Hi @jerryzh168, thanks for your reply.

I’m having some difficulty understanding what you are saying. Does this mean that Quantized GroupNorm is available, but it cannot be used in QNNPACK, and thus, it won’t work on Android? What are the possible solutions if I want to run it on Android?

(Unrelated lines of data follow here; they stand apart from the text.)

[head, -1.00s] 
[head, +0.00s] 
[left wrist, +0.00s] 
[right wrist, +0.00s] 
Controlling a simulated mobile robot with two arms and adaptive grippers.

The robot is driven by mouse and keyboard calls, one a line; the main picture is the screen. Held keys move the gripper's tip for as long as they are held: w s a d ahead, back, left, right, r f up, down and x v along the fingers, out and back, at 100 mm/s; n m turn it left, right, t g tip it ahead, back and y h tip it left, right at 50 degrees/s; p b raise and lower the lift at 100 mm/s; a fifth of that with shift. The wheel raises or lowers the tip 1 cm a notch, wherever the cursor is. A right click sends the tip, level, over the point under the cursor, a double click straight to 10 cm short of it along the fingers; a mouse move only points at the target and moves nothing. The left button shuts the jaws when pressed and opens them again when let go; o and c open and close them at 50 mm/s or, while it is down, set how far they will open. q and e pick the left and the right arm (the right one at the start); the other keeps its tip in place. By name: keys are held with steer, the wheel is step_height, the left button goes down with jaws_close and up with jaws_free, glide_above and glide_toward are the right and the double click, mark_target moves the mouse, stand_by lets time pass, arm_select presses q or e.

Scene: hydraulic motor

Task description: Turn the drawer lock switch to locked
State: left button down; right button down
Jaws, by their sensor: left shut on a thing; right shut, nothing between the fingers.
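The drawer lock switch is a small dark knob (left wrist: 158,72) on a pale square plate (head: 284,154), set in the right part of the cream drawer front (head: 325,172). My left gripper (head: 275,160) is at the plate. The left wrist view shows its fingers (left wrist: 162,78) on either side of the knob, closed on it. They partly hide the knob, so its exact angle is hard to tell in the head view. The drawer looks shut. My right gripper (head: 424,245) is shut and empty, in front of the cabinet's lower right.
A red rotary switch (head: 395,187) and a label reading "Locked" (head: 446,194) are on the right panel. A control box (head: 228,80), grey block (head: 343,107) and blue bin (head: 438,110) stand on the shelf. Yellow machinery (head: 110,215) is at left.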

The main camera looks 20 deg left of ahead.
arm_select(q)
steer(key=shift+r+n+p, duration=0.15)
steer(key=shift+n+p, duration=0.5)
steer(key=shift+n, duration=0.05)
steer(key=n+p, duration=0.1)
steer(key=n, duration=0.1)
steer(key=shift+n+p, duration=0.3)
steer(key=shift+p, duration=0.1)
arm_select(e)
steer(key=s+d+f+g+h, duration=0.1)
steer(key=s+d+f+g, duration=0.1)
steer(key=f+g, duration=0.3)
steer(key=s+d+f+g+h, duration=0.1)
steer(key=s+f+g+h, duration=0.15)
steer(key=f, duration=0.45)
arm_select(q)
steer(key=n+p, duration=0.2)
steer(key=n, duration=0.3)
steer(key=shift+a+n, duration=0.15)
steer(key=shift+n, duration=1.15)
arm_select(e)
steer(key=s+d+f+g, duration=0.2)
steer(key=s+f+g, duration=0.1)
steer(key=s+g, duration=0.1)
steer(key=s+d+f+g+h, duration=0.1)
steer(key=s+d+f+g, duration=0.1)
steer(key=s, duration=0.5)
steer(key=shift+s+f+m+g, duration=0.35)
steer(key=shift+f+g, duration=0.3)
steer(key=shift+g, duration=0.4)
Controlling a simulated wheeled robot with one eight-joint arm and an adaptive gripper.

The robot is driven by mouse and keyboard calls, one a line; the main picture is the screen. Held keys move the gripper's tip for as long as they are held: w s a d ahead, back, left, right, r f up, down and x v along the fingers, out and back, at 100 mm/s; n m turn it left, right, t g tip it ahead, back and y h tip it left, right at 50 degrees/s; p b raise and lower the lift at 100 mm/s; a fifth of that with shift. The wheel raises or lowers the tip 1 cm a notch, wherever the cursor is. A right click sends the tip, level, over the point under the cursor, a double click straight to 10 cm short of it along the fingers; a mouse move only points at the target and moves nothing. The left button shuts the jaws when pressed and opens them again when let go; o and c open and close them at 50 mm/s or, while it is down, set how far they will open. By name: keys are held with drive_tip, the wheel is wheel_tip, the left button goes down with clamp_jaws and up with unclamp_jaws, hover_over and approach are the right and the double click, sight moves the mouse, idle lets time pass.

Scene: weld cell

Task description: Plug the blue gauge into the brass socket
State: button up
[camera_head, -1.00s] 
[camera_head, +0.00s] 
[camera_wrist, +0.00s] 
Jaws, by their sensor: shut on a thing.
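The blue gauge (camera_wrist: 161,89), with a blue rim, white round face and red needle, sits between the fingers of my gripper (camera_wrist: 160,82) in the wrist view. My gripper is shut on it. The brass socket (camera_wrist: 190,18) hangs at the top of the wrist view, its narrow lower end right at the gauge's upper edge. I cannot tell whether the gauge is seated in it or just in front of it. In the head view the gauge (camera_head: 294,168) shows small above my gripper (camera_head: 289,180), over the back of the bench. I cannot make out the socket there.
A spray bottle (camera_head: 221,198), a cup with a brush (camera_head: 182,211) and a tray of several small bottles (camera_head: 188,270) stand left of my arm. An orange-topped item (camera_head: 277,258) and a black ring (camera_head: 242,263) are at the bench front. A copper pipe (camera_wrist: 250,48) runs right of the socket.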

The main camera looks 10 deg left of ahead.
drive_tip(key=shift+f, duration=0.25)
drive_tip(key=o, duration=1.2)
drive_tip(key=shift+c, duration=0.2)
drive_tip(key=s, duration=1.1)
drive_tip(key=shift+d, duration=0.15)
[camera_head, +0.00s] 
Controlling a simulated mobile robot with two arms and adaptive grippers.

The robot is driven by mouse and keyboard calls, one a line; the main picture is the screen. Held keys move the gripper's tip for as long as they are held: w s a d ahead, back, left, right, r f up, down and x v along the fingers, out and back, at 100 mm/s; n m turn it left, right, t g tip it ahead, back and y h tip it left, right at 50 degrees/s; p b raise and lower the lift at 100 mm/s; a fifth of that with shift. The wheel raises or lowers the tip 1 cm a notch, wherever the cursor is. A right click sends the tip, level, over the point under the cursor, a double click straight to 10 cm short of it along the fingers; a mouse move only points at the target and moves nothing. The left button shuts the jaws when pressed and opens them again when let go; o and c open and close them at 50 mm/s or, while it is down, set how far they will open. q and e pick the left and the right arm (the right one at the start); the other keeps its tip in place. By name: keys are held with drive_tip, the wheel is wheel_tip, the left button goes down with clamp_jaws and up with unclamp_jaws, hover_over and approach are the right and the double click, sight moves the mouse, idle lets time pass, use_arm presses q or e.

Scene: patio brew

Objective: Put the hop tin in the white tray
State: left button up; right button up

HDCharles · December 7, 2023, 10:00pm

i think he’s saying the module version of groupnorm isn’t supported but the functional one is

kmitsunami · December 8, 2023, 3:23pm

Ah, I see. So if I use functional.group_norm in the model description rather than the module one, it should be converted QuantizedGroupNorm? @jerryzh168

Thank you, @HDCharles.

jerryzh168 · December 15, 2023, 10:12pm

no, QuantizedGroupNorm is the result of quantizing (nn.GroupNorm). if you use F.group_norm, you should get this op: https://github.com/pytorch/pytorch/blob/main/aten/src/ATen/native/quantized/library.cpp#L143 (torch.ops.quantized.group_norm) I think

kmitsunami · December 16, 2023, 3:53pm

Okay, so, what would be the answer to my original question? My original issue is that even after quantizing a model containing nn.GroupNorm, it does not get converted to QuantizedGroupNorm. Why isn’t QuantizedGroupNorm used after quantization, and how can it be made to use QuantizedGroupNorm? I am not familiar with the codebase you shared. From a developer’s perspective, I would like to know how to correctly quantize the model.

jerryzh168 · December 18, 2023, 9:56pm

I see, I would recommend you to move to the new quantization flow (pt2 export quantization), since the old flow is in maintenance mode currently and adding new features/improvements there is not prioritized on our end. But the new quantization flow has more limited support for ops compared to the fx one.

It’s not too hard to extend fx graph mode quantization to support quantized GroupNorm module though (might be less than 10 lines), let me know if you want to give it a try.